WHAT IS REQUIRED:
From the listing below, select every line where the word "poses" appears.

COLLECTED MATERIAL:
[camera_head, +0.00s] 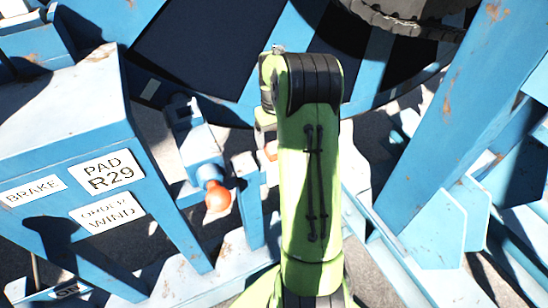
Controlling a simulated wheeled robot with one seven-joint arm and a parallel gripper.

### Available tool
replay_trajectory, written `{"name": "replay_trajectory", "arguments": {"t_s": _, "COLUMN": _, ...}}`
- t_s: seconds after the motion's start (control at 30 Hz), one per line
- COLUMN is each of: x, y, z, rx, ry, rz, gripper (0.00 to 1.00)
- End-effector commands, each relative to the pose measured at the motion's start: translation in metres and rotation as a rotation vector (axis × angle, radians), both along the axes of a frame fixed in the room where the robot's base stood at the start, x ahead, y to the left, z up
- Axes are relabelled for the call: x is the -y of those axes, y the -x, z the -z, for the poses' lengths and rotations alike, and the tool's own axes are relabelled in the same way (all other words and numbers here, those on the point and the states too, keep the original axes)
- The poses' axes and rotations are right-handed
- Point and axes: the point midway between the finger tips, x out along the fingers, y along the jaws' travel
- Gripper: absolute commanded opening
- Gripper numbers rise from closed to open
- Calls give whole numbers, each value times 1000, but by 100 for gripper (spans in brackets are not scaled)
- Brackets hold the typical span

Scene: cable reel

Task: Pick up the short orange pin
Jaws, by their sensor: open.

FINISHED TASK:
- Axes are relabelled for the call: x is the -y of those axes, y the -x, z the -z, for the poses' lengths and rotations alike, and the tool's own axes are relabelled in the same way (all other words and numbers here, those on the point and the states too, keep the original axes)
- The poses' axes and rotations are right-handed

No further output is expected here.